■ Required task ■
Take each line containing the word "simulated" and copy it.

(Robot state and action records)
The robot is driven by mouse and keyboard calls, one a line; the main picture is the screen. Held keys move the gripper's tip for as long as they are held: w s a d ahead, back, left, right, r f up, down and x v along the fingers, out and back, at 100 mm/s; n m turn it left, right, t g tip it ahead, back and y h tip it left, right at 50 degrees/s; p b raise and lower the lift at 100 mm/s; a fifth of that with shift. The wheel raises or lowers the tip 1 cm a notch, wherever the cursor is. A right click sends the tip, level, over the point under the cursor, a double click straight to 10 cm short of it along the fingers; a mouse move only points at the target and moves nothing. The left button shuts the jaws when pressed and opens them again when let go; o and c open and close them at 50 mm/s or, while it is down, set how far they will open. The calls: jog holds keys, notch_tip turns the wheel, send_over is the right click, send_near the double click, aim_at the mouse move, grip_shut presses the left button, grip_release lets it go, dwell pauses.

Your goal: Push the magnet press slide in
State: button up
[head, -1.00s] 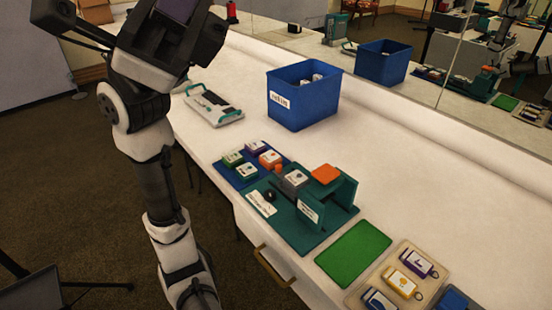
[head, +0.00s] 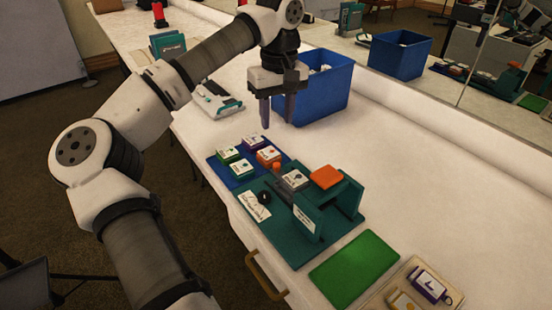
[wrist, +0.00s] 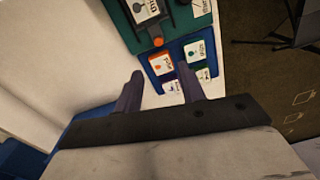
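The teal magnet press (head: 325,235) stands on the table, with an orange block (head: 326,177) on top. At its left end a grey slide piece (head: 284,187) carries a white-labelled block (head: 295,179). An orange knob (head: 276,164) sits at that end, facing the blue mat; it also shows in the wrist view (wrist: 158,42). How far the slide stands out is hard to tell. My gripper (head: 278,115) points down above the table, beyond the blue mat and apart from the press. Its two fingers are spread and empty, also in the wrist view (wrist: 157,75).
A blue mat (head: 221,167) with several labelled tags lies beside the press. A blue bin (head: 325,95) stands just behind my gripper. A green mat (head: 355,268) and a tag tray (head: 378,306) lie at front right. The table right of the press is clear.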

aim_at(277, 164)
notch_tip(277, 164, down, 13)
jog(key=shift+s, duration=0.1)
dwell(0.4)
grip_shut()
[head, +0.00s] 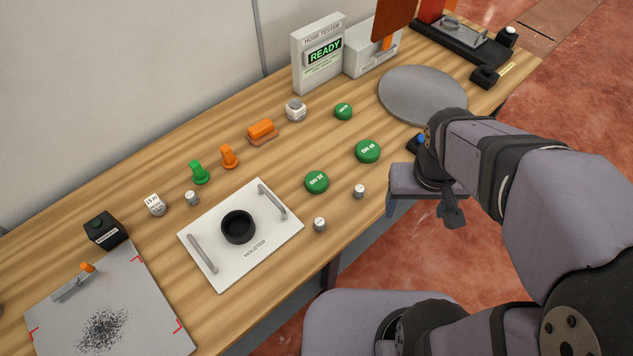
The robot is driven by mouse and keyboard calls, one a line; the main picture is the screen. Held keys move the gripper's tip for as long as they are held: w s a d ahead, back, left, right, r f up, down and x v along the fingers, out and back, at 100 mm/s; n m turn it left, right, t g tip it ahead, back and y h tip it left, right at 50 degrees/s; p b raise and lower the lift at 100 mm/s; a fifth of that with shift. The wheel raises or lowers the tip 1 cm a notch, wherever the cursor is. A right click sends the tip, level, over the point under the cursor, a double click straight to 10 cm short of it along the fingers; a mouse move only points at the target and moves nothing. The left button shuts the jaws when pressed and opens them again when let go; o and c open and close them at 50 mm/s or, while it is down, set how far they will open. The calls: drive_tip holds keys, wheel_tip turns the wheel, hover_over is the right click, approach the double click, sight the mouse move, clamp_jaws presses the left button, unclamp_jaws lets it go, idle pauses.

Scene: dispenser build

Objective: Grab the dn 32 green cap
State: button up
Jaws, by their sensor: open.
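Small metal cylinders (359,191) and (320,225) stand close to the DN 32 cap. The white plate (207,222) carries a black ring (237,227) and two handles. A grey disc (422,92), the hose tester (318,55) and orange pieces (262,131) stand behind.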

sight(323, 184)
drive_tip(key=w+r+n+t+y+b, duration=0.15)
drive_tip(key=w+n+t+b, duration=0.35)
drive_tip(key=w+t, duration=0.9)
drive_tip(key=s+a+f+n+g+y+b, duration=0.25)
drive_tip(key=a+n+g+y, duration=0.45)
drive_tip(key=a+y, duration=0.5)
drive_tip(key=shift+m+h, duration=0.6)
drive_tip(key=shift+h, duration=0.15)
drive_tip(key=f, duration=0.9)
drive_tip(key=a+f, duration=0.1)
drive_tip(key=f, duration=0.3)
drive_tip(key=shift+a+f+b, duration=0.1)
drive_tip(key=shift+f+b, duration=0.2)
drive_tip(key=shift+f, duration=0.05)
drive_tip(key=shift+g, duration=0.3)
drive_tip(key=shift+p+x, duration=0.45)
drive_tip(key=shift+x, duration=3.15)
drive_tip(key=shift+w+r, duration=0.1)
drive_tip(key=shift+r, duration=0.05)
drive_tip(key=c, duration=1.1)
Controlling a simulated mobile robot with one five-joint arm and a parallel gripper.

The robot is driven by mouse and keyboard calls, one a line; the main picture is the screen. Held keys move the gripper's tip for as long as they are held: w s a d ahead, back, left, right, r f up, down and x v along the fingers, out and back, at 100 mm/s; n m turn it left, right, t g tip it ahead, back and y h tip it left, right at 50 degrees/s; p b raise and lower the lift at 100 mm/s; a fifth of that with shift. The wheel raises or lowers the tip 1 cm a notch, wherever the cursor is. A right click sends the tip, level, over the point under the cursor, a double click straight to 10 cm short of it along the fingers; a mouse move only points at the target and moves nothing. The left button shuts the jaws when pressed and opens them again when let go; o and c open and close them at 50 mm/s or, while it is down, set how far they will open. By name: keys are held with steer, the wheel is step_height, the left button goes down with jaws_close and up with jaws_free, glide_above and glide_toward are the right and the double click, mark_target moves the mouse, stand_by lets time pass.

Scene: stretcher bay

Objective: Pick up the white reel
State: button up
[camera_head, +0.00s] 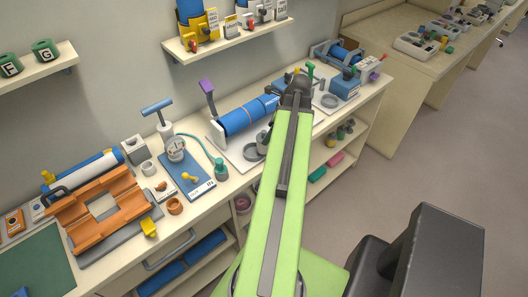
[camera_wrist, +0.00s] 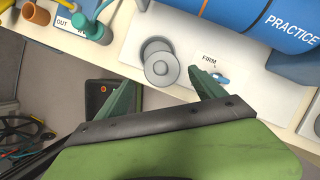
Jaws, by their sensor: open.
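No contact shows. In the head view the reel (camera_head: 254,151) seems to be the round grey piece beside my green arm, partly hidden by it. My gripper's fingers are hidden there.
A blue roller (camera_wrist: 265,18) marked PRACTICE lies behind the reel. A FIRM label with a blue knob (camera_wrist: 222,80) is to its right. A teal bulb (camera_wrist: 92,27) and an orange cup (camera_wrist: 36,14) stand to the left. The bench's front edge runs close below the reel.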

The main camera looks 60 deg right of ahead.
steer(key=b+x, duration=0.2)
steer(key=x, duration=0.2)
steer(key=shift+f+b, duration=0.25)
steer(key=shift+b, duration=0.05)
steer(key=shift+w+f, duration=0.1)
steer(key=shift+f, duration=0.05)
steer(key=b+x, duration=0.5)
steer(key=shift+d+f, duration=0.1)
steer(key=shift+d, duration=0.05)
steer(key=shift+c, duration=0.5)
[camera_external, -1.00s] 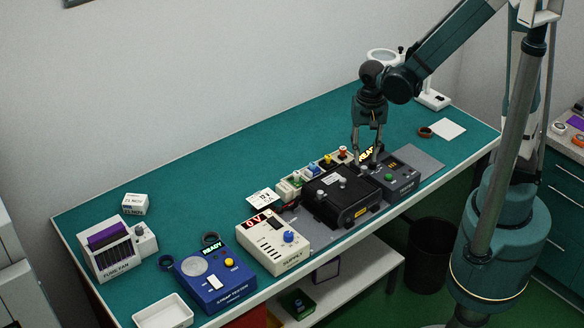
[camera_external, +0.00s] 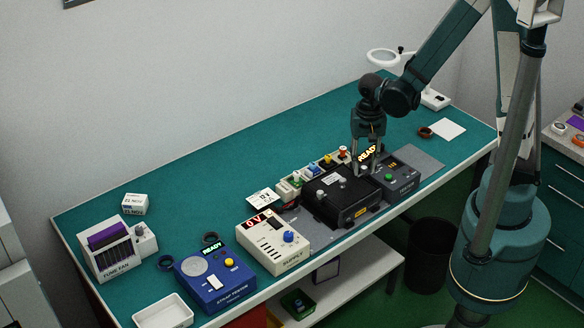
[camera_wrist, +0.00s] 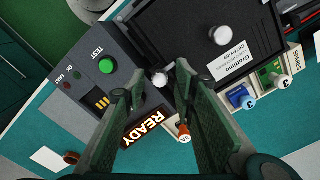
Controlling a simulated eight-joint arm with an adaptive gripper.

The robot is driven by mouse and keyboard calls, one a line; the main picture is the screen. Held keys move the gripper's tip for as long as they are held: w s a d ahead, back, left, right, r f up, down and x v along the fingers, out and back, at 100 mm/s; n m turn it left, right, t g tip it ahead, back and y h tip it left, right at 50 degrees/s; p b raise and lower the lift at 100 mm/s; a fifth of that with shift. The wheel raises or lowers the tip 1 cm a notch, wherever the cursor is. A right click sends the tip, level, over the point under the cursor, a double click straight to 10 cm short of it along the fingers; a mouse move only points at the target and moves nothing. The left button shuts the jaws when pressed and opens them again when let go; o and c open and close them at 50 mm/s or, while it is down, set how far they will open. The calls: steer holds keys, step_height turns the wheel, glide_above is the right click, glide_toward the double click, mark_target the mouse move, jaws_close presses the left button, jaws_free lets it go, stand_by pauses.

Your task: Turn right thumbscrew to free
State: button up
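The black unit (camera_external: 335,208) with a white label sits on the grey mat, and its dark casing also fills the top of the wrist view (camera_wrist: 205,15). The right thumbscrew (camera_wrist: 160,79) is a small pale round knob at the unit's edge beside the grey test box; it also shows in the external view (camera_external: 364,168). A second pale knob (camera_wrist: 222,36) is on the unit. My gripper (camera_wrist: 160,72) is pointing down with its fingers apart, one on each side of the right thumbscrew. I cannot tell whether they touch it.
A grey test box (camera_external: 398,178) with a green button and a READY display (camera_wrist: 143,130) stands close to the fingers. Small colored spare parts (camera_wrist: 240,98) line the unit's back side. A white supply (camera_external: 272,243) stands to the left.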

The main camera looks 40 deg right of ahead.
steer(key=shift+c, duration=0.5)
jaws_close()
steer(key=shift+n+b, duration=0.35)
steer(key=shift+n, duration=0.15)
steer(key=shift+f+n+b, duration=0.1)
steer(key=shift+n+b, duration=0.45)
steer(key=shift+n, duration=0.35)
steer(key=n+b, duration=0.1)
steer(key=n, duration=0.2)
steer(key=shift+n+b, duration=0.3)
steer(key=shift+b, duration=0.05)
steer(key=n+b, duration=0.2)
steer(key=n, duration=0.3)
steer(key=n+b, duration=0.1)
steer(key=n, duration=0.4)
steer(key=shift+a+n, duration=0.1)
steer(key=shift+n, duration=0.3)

■ Expected answer ■
Controlling a simulated mobile robot with one five-joint arm and a parallel gripper.
Controlling a simulated eight-joint arm with an adaptive gripper.

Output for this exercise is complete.